(Rows about robot tasks)
==================================================

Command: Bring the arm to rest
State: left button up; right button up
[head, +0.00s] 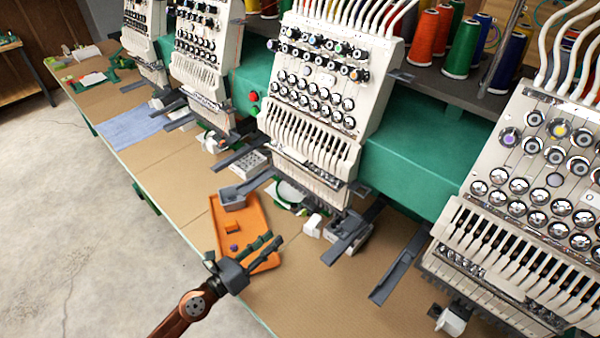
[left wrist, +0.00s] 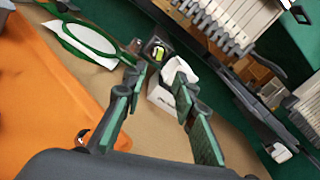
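My left gripper (head: 270,242) is open, with a clear gap between its green-padded fingers. In the head view it overlaps the near right part of the orange tray (head: 262,222). In the left wrist view, the open fingers (left wrist: 158,78) hold nothing. A small white box (left wrist: 162,100) with white material on top shows beyond the gap, apart from the fingers. The tray also fills the left of the wrist view (left wrist: 40,100). My right gripper is in neither view.
An orange block (head: 232,226) and a small purple item (head: 233,248) lie in the tray, with a grey bin (head: 232,200) at its far end. A green hoop (left wrist: 88,40) lies beyond. Embroidery heads (head: 320,90) with protruding grey arms line the back. Floor (head: 60,220) is clear at left.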

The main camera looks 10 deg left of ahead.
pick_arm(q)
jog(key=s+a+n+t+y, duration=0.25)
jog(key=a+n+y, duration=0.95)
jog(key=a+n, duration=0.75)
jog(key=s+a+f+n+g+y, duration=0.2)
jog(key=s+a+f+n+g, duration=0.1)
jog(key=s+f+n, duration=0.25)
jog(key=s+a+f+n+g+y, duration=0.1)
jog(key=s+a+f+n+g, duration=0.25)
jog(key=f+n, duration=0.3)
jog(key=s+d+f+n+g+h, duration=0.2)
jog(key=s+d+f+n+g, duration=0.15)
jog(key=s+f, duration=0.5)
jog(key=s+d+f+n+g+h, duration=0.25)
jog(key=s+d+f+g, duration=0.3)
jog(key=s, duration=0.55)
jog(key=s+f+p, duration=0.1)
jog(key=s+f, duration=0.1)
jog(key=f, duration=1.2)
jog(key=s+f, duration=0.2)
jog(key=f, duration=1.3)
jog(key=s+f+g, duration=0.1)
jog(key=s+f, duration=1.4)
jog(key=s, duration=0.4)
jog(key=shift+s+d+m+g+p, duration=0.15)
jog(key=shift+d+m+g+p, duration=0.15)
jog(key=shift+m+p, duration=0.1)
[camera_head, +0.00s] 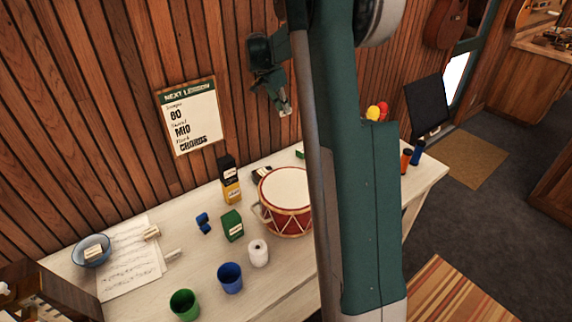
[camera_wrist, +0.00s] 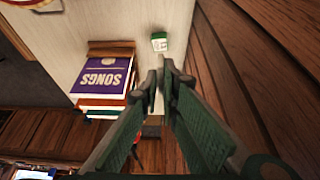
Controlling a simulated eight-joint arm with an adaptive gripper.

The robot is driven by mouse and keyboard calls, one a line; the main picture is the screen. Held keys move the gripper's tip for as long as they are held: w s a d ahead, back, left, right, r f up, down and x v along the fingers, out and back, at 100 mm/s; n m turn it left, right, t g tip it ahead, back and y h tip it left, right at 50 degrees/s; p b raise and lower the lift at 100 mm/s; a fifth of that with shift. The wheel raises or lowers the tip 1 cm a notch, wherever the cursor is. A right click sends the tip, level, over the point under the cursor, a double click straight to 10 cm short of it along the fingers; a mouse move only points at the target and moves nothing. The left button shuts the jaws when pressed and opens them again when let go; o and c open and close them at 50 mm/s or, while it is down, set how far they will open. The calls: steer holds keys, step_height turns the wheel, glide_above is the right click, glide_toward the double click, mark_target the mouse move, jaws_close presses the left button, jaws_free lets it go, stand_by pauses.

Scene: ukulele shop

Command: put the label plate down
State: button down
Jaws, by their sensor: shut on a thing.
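My gripper (camera_head: 284,107) is raised above the back of the table, in front of the wood wall. In the wrist view its fingertips (camera_wrist: 160,78) are close together. The label plate (camera_head: 286,111) shows only as a small pale piece at the fingertips, shut between them; its face and lettering cannot be made out. In the wrist view the plate is mostly hidden by the fingers. The pale table (camera_head: 222,303) lies below, apart from the gripper.
A drum (camera_head: 286,200), a yellow-black box (camera_head: 230,184), a green box (camera_head: 232,225), a white roll (camera_head: 258,253) and cups crowd the table. In the wrist view, a purple songs book (camera_wrist: 103,80) and a small green-white box (camera_wrist: 159,41) lie below, with bare tabletop between.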

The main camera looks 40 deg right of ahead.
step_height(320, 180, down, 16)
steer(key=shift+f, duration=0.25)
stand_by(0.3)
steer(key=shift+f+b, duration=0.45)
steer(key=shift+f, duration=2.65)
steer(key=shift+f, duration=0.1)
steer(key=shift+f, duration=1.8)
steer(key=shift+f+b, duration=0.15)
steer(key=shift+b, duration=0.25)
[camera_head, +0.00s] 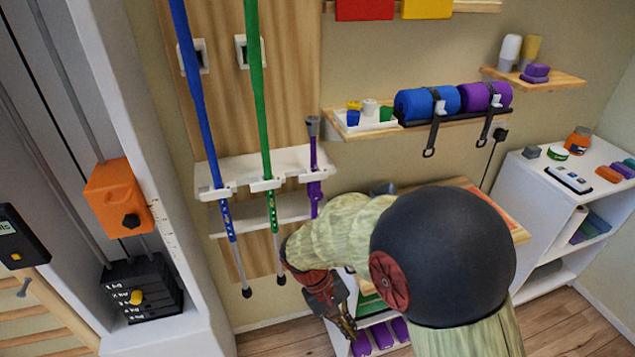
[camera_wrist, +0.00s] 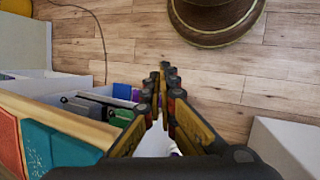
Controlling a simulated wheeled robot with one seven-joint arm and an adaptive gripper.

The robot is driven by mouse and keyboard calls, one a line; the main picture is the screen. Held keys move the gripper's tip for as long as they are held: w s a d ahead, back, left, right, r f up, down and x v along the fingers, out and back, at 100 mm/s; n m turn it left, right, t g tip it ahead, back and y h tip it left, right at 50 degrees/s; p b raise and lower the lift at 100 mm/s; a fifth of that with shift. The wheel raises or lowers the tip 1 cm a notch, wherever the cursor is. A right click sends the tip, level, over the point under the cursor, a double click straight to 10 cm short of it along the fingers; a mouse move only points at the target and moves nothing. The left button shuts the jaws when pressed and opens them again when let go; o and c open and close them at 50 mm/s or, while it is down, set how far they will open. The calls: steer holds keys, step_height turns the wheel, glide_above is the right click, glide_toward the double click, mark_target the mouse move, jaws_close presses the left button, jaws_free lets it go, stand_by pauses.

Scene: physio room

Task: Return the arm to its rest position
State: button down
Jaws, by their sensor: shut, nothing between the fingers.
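My arm crosses the lower middle of the head view, with a large dark rounded joint and pale, wood-like links. My gripper (camera_head: 347,329) hangs from it, pointing down in front of a low white shelf unit. In the wrist view my gripper (camera_wrist: 163,75) shows its two dark-and-yellow fingers close together with nothing between them. The wrist view looks down past the fingers to the wooden floor (camera_wrist: 130,45). Part of the shelf unit is hidden behind my arm in the head view.
A rack on the wall holds a blue pole (camera_head: 203,110), a green pole (camera_head: 259,100) and a purple stick (camera_head: 314,165). A wall shelf carries blue and purple rolls (camera_head: 427,102). A white cabinet (camera_head: 520,190) stands right. A weight stack (camera_head: 140,290) stands left. Bare floor (camera_head: 570,320) shows lower right.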

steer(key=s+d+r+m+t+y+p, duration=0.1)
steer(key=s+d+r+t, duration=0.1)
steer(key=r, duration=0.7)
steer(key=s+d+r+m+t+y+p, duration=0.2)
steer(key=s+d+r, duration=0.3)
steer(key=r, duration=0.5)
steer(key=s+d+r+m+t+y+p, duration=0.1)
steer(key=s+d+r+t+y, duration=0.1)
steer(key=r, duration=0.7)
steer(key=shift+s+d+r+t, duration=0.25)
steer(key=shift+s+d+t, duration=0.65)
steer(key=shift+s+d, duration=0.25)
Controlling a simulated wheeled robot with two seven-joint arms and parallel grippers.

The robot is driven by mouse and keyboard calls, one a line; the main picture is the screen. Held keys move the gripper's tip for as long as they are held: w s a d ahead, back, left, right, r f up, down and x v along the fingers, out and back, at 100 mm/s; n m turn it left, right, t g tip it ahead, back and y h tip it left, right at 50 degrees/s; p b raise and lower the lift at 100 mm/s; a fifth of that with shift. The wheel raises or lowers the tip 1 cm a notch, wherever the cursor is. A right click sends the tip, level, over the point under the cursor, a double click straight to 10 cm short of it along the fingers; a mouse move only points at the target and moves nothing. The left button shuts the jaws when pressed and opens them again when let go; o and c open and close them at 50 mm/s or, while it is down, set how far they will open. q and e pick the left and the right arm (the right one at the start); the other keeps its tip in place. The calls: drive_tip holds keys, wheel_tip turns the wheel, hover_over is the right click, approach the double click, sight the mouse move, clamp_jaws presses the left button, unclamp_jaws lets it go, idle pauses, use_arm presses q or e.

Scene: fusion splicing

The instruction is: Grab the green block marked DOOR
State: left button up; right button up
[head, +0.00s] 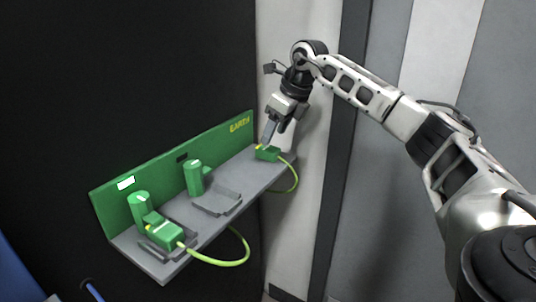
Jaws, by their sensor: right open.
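My right gripper (267,141) points down at the right end of a grey shelf with a green back panel. It is open, with its fingertips at a small green block (267,153) that has a yellow-green cable. I cannot tell whether the fingers touch or straddle this block. A second green block (165,234) with a yellow-green cable sits at the shelf's left end, in a dark holder. No DOOR marking is readable on either block. My left gripper is not in view.
The grey shelf (245,177) carries two upright green cylinders (193,178) and (139,207), and an empty grey cradle (216,202). The green back panel (166,164) bears yellow lettering at its right end. Cables (239,258) loop below the shelf's front edge. A dark wall stands behind.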

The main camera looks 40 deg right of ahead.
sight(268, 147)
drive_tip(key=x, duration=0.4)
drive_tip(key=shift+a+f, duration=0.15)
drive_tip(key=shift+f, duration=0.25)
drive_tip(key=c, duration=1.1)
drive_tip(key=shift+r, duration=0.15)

==================================================

▶ _SET PROBLEM_: Where a line of the entries contains the word "wheeled", copy that line.

▶ _WRITTEN ANSWER_:
Controlling a simulated wheeled robot with one seven-joint arm and an adaptive gripper.
Controlling a simulated wheeled robot with two seven-joint arms and parallel grippers.

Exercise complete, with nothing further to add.